*WHAT TO DO:* What follows is a set of entries. Give them again exactly, without the pictures.

*DATA ROWS:*

▬▬▬▬▬▬▬▬▬▬

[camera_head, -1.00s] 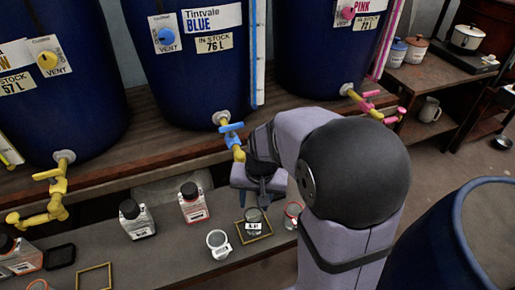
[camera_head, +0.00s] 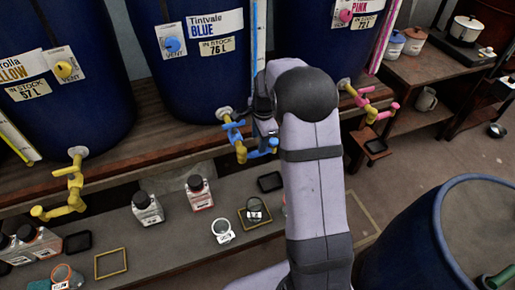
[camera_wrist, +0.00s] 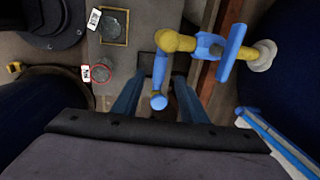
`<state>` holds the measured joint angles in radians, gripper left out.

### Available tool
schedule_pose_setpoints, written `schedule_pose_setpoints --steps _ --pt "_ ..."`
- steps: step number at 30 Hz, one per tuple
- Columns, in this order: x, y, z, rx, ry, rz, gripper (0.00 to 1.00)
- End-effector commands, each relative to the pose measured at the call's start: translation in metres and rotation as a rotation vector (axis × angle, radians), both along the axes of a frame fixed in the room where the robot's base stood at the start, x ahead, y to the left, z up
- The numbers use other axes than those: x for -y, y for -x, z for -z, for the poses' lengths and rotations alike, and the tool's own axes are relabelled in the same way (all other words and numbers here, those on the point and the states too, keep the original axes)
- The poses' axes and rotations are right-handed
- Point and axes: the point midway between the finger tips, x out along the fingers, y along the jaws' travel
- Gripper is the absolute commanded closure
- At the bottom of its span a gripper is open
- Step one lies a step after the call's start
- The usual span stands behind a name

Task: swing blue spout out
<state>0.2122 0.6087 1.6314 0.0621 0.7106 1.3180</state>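The blue vat (camera_head: 195,85), labelled Tintvale BLUE, stands on the shelf with a tap low on its front. The tap has a blue handle (camera_head: 233,124), which also shows in the wrist view (camera_wrist: 232,52). The blue spout (camera_head: 262,152) runs rightward from a yellow joint (camera_head: 241,152), along the shelf front. In the wrist view the spout (camera_wrist: 159,80) reaches from its yellow elbow to between my fingers. My gripper (camera_wrist: 157,95) is open, one finger on each side of the spout's end, with gaps visible. In the head view my arm partly hides the gripper.
Yellow (camera_head: 75,185) and pink (camera_head: 372,108) taps flank the blue one. Below, the bench holds bottles (camera_head: 147,207), a white cup (camera_head: 222,231) and a small jar in a yellow frame (camera_head: 243,222). A blue drum (camera_head: 425,235) stands at right.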

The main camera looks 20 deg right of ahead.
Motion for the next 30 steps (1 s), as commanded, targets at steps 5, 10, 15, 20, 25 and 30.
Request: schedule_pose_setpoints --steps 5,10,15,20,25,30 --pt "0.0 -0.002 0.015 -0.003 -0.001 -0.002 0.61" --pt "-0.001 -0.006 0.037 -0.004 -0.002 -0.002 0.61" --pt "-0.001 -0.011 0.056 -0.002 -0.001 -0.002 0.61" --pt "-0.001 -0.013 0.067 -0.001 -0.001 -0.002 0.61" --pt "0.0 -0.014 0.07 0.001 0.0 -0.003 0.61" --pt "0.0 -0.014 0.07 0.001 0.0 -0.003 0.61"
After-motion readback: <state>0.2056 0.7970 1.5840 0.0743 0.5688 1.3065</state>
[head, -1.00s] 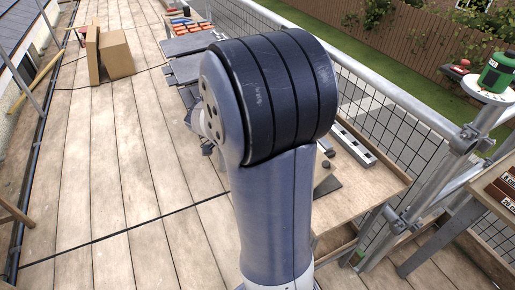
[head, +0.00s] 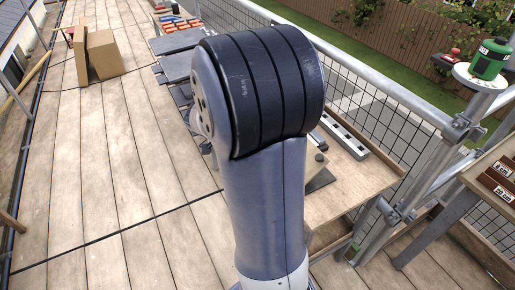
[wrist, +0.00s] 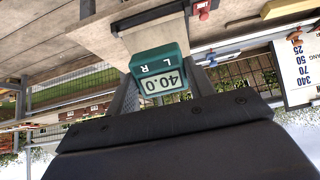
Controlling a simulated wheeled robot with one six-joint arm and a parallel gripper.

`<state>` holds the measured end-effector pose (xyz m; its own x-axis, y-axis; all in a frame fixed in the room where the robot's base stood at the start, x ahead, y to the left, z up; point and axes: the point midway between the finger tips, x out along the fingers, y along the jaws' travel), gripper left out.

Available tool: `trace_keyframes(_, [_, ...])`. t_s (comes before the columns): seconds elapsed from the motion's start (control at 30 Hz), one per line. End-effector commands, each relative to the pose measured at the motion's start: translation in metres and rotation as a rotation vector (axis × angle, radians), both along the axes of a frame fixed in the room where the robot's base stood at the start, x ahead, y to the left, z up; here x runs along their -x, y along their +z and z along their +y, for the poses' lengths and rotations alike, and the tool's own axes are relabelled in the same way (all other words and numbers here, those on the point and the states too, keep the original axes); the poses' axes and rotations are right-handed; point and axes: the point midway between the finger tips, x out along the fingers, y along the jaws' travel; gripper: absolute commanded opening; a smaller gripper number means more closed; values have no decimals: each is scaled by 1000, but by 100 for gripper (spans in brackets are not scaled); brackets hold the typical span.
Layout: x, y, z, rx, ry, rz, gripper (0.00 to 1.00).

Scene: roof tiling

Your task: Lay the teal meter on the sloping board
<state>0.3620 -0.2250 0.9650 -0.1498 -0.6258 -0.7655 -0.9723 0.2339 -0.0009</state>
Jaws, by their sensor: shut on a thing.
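The teal meter (wrist: 160,72) is in the wrist view, showing upside down with "40.0" on its pale display and the letters L and R on its body. My gripper (wrist: 164,88) is shut on it, with a grey finger on each side. In the head view my own arm hides the gripper and the meter.
A wooden bench (head: 350,190) with a slotted metal bar (head: 343,136) stands beside the mesh railing. Grey slates (head: 176,42) and cardboard boxes (head: 103,54) lie farther off. A green device (head: 490,60) sits on a round stand at right.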

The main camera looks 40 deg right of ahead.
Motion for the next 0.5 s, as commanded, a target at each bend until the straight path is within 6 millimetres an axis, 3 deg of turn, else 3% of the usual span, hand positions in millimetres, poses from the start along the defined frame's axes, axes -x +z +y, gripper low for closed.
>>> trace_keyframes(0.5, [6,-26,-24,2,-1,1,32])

▬▬▬▬▬▬▬▬▬▬

*TASK OUTPUT:*
[camera_head, -1.00s] 
[camera_head, +0.00s] 
[camera_wrist, +0.00s] 
`<state>` holds the measured joint angles in radians, gripper left out.

### Available tool
schedule_pose_setpoints, written `schedule_pose_setpoints --steps _ --pt "_ ..."`
- steps: step number at 30 Hz, one per tuple
- Columns, in this order: x, y, z, rx, ry, rz, gripper (0.00 to 1.00)
- End-effector commands, each relative to the pose measured at the call's start: translation in metres and rotation as a rotation vector (axis × angle, radians), both along the axes of a frame fixed in the room where the robot's base stood at the start, x ahead, y to the left, z up
- The numbers use other axes than those: x for -y, y for -x, z for -z, for the poses' lengths and rotations alike, and the tool's own axes are relabelled in the same way (all other words and numbers here, those on the point and the states too, keep the original axes)
- The poses' axes and rotations are right-handed
- Point and axes: the point midway between the finger tips, x out along the fingers, y along the jaws' travel
- Gripper is the absolute commanded closure
- At the bottom of its span a gripper is open
- Step one lies a step after the call's start
- The usual span stands behind a name

Task: swing blue spout out
<state>0.2122 0.6087 1.6314 0.0621 0.7106 1.3180</state>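The blue vat (camera_head: 195,85), labelled Tintvale BLUE, stands on the shelf with a tap low on its front. The tap has a blue handle (camera_head: 233,124), which also shows in the wrist view (camera_wrist: 232,52). The blue spout (camera_head: 262,152) runs rightward from a yellow joint (camera_head: 241,152), along the shelf front. In the wrist view the spout (camera_wrist: 159,80) reaches from its yellow elbow to between my fingers. My gripper (camera_wrist: 157,95) is open, one finger on each side of the spout's end, with gaps visible. In the head view my arm partly hides the gripper.
Yellow (camera_head: 75,185) and pink (camera_head: 372,108) taps flank the blue one. Below, the bench holds bottles (camera_head: 147,207), a white cup (camera_head: 222,231) and a small jar in a yellow frame (camera_head: 243,222). A blue drum (camera_head: 425,235) stands at right.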

The main camera looks 20 deg right of ahead.
Motion for the next 30 steps (1 s), as commanded, targets at steps 5, 10, 15, 20, 25 and 30.
Request: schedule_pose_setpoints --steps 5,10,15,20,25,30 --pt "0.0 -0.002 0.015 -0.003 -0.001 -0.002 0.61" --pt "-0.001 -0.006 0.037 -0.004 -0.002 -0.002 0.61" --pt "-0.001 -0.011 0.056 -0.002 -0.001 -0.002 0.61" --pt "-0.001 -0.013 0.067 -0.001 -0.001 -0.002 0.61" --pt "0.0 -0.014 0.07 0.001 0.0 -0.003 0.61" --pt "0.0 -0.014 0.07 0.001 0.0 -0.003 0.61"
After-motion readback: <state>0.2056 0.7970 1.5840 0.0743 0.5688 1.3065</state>
[head, -1.00s] 
[head, +0.00s] 
[wrist, +0.00s] 
Controlling a simulated wheeled robot with one six-joint arm and a parallel gripper.

`<state>` holds the measured end-effector pose (xyz m; its own x-axis, y-axis; all in a frame fixed in the room where the robot's base stood at the start, x ahead, y to the left, z up; point and axes: the point midway between the finger tips, x out along the fingers, y along the jaws' travel), gripper left out.

Available tool: `trace_keyframes(_, [_, ...])`. t_s (comes before the columns): seconds elapsed from the motion's start (control at 30 Hz), one per line. End-effector commands, each relative to the pose measured at the motion's start: translation in metres and rotation as a rotation vector (axis × angle, radians), both along the axes of a frame fixed in the room where the robot's base stood at the start, x ahead, y to the left, z up; here x runs along their -x, y along their +z and z along their +y, for the poses' lengths and rotations alike, and the tool's own axes are relabelled in the same way (all other words and numbers here, those on the point and the states too, keep the original axes); the poses' axes and rotations are right-handed; point and axes: the point midway between the finger tips, x out along the fingers, y along the jaws' travel; gripper: absolute commanded opening; a smaller gripper number means more closed; values have no decimals: each is scaled by 1000, but by 100 for gripper (spans in brackets are not scaled); brackets hold the typical span.
Layout: x, y, z, rx, ry, rz, gripper (0.00 to 1.00).

Scene: roof tiling

Your task: Lay the teal meter on the sloping board
<state>0.3620 -0.2250 0.9650 -0.1498 -0.6258 -0.7655 -0.9723 0.2339 -0.0009</state>
Jaws, by their sensor: shut on a thing.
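The teal meter (wrist: 160,72) is in the wrist view, showing upside down with "40.0" on its pale display and the letters L and R on its body. My gripper (wrist: 164,88) is shut on it, with a grey finger on each side. In the head view my own arm hides the gripper and the meter.
A wooden bench (head: 350,190) with a slotted metal bar (head: 343,136) stands beside the mesh railing. Grey slates (head: 176,42) and cardboard boxes (head: 103,54) lie farther off. A green device (head: 490,60) sits on a round stand at right.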

The main camera looks 40 deg right of ahead.
Motion for the next 0.5 s, as commanded, a target at each bend until the straight path is within 6 millimetres an axis, 3 deg of turn, else 3% of the usual span, hand positions in millimetres, poses from the start along the defined frame's axes, axes -x +z +y, gripper low for closed.
>>> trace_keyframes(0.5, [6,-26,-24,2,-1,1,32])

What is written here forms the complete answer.